Biden and Netanyahu spoke on the phone on Thursday, a conversation the White House said involved an “honest” and “productive” discussion of retaliation plans.

Many of Iran’s missiles were intercepted, but the assault was regarded as far more severe than a more telegraphed attack in April.

During that round of tit-for-tat exchanges, limited damage was caused and the Biden administration helped contain the escalation as Israel responded with a missile attack on a military base near the Iranian city of Isfahan.

The scale and size of Israel’s response to this month’s barrage will determine how Iran reacts, analysts say, with the fear being that the region is sliding to all-out war, with counterstrike followed by counterstrike.

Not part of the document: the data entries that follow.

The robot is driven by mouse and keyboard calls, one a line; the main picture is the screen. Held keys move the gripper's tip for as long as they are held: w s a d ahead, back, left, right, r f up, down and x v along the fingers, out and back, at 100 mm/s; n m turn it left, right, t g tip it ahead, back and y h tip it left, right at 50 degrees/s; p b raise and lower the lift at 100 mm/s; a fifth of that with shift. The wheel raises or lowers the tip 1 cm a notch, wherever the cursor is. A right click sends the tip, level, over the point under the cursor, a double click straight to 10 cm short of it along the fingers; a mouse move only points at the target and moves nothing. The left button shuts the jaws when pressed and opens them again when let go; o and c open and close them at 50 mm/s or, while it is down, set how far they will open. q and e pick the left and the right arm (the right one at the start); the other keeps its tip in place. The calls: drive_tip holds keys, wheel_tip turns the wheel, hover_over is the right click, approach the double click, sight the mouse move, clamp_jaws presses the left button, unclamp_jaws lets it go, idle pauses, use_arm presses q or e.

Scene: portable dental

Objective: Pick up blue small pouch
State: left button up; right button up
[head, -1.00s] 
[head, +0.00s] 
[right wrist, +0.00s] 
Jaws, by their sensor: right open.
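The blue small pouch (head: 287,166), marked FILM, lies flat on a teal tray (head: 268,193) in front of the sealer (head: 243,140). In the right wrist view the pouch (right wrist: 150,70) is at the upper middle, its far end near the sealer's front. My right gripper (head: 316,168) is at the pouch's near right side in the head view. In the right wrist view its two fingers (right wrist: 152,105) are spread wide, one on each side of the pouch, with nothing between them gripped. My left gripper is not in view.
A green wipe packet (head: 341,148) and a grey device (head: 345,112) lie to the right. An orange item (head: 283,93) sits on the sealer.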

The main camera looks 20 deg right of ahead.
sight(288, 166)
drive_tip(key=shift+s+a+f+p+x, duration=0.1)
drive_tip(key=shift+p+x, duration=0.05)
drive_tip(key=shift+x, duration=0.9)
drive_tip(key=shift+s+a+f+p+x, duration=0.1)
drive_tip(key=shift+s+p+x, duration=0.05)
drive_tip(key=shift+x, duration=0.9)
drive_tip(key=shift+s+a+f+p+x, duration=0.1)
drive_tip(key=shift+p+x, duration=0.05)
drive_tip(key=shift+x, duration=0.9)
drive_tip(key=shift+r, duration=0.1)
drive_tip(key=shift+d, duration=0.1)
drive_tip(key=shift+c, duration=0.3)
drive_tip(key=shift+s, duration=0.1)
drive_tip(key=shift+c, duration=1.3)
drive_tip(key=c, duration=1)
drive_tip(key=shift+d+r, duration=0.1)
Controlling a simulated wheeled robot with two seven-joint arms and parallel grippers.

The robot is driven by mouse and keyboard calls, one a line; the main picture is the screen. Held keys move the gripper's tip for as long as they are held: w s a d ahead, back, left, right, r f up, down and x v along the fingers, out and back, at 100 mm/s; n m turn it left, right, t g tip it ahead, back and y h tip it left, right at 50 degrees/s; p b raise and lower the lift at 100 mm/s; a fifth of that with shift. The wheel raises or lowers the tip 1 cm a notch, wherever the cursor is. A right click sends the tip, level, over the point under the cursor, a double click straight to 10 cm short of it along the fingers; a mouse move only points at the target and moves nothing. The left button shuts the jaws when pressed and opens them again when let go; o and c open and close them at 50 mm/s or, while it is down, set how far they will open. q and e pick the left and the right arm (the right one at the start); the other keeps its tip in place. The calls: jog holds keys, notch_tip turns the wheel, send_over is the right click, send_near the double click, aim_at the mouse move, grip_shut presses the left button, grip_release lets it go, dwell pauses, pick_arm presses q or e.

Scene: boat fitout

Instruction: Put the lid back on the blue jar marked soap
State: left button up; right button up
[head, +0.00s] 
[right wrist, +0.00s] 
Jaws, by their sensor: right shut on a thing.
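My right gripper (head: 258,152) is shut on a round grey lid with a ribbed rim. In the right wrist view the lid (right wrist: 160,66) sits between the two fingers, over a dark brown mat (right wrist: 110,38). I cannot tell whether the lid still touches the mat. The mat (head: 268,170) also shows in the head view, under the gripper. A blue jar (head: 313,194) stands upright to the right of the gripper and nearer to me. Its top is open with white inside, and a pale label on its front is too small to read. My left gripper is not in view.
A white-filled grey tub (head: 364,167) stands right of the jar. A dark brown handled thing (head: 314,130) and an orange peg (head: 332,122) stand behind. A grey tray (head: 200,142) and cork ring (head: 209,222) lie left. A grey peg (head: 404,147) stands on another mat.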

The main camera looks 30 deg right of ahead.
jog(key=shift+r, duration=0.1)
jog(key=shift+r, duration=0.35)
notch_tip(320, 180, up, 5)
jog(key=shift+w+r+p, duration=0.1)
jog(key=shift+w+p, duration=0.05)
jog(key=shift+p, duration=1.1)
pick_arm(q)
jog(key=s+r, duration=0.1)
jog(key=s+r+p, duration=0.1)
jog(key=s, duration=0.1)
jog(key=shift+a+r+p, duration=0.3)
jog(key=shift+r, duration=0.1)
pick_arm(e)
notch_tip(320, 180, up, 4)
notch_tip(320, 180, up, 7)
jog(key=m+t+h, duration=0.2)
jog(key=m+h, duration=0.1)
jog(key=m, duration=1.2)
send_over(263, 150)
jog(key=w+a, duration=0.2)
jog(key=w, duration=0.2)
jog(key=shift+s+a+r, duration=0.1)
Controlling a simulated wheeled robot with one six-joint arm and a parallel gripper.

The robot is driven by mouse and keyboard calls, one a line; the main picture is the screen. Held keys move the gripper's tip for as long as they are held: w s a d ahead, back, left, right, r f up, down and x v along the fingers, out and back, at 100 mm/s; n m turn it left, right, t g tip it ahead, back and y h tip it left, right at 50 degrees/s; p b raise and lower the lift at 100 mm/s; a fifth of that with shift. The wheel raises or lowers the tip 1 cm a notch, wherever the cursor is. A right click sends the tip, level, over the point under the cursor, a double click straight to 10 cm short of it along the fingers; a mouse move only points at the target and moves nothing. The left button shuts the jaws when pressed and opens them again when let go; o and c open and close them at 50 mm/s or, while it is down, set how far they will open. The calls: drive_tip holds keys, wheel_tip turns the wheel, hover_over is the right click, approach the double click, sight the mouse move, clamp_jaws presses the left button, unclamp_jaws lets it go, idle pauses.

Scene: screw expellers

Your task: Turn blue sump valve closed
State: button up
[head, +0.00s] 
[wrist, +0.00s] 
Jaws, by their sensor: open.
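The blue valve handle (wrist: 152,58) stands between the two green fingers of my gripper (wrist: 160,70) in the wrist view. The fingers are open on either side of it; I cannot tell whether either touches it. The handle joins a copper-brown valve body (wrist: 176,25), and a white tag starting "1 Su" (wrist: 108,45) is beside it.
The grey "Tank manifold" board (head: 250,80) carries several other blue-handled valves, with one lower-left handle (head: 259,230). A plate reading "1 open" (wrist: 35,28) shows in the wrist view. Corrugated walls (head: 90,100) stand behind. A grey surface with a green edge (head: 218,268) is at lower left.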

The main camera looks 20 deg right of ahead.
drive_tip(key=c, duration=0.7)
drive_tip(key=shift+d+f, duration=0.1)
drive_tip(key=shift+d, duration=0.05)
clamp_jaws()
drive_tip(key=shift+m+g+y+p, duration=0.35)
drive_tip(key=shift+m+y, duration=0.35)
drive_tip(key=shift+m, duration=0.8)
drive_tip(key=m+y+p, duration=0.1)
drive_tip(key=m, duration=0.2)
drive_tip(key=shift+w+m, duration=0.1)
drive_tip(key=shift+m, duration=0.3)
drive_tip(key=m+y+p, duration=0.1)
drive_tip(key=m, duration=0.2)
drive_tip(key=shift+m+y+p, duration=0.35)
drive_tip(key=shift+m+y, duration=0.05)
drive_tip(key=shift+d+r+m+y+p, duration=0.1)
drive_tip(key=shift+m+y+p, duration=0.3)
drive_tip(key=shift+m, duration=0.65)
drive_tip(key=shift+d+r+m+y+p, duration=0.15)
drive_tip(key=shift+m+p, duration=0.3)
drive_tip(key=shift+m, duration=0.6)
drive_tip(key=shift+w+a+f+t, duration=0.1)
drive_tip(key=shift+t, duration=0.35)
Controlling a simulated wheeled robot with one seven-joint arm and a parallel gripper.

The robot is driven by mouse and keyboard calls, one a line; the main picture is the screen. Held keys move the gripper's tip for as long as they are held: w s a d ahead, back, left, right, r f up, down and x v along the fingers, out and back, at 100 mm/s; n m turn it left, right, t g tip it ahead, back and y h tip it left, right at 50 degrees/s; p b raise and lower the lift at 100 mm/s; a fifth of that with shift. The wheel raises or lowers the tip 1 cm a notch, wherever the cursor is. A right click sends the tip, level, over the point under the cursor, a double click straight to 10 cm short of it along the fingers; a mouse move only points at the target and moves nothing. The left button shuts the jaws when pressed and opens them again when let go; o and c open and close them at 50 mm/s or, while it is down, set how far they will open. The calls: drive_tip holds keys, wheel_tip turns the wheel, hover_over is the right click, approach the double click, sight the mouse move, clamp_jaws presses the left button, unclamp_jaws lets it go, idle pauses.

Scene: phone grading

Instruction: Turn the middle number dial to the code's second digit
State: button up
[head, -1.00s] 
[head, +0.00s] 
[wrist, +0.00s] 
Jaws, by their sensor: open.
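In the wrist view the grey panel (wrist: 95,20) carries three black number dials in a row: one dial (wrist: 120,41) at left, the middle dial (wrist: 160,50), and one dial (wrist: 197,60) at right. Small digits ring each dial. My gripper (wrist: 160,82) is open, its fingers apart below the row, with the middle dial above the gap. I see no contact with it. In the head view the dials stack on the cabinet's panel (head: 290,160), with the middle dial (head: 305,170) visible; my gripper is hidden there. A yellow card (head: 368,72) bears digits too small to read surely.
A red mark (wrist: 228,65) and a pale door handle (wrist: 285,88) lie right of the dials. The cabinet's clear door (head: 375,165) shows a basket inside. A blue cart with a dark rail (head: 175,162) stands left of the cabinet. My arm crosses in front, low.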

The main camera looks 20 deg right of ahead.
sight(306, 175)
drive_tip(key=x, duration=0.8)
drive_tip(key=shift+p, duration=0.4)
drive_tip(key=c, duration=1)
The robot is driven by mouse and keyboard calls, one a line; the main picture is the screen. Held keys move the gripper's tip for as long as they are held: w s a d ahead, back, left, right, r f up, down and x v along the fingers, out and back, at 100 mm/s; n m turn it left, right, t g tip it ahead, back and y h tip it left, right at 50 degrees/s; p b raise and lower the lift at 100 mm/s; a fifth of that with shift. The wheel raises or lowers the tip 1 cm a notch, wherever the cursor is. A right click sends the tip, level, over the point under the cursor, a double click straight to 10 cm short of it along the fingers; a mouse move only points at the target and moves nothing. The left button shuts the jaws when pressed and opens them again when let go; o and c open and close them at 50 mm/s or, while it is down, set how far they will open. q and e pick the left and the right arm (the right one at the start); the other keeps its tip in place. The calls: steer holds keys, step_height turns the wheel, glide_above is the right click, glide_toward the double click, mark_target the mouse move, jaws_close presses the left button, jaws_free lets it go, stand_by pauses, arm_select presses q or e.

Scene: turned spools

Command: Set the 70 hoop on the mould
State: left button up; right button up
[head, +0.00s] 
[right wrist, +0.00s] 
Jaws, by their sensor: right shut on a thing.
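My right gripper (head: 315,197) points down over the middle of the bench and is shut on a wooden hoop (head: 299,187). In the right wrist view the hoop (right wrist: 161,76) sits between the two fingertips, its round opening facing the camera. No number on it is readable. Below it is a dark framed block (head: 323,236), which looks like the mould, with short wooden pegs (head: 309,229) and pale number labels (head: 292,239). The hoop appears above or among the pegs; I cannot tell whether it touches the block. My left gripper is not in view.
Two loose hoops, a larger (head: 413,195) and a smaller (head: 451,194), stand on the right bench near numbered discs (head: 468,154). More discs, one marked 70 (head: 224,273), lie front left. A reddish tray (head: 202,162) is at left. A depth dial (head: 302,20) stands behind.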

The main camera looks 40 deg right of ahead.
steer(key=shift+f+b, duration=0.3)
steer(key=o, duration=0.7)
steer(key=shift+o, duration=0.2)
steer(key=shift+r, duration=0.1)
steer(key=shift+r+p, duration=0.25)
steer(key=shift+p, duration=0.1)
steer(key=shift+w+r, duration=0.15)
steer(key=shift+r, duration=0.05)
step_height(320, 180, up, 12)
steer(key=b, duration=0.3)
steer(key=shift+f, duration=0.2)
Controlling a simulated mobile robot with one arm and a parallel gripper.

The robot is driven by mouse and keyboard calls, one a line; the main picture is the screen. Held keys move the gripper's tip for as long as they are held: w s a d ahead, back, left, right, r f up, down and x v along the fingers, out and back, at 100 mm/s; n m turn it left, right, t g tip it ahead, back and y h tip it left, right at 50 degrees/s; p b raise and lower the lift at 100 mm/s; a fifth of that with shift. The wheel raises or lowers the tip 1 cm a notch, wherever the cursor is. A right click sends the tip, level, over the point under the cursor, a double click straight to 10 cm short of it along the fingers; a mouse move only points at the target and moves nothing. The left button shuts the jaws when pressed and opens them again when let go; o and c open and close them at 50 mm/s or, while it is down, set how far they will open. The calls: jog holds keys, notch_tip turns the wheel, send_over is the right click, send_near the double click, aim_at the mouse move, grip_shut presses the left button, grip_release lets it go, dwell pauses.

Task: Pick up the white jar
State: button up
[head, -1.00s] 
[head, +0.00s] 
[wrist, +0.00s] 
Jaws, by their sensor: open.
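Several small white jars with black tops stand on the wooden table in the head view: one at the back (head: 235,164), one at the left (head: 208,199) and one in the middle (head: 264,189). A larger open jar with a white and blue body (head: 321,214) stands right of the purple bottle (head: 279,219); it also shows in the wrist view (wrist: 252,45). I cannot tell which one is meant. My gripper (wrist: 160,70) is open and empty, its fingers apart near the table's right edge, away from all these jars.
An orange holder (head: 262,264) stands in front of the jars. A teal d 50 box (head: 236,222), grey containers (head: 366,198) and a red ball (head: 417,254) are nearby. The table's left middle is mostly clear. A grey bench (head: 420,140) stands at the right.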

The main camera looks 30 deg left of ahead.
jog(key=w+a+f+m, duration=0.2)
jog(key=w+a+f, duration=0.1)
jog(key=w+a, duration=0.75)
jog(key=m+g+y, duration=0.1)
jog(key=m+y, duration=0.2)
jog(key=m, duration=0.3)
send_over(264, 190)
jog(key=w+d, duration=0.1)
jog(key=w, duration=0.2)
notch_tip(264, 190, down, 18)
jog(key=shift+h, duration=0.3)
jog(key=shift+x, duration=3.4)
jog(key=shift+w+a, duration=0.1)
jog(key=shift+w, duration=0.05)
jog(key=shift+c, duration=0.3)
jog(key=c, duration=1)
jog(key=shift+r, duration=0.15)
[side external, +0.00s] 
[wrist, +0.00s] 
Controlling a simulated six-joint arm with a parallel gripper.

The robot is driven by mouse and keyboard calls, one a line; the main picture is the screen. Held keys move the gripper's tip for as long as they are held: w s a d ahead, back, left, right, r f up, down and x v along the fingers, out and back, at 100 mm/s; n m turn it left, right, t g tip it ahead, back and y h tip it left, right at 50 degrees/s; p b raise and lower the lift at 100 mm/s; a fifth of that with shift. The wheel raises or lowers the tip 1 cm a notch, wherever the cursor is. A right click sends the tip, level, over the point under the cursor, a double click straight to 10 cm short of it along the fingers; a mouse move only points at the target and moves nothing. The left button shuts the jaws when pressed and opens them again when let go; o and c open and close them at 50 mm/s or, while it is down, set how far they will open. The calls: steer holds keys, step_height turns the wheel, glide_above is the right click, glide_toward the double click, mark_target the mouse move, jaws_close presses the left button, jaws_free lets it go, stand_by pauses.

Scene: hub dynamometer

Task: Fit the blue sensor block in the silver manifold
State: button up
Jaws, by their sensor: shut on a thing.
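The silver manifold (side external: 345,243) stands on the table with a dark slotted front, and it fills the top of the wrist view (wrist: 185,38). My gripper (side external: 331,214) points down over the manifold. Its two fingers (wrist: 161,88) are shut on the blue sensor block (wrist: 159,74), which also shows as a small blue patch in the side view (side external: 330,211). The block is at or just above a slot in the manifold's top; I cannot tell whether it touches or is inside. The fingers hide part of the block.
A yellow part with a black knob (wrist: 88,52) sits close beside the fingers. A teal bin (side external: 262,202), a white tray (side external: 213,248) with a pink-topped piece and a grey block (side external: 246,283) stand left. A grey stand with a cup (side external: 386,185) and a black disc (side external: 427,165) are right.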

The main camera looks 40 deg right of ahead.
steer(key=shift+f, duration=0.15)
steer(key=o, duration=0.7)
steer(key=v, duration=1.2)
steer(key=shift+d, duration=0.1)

Israel’s options include targeting the Islamic republic’s nuclear plants, considered the most extreme scenario, its oil infrastructure or military facilities.

Since Hamas’s October 7 attack on Israel triggered the war in Gaza and a wave of regional hostilities last year, Washington has dispatched additional US troops and military equipment, including warships, fighter jets and air defences, to help defend Israel and deter Iran.

Major General Pat Ryder, Pentagon spokesperson, said the THAAD deployment underscored America’s “ironclad commitment to the defence of Israel”, and was part of wider regional changes made in recent months.

Israel has its own sophisticated anti-missile defences, including its Iron Dome, David’s Sling and Arrow systems, but US support is considered vital to protecting the country from large missile and drone barrages from Iran.

The US last sent a THAAD battery after the October 7 attack last year having previously deployed one to Israel in 2018 for training and a military exercise.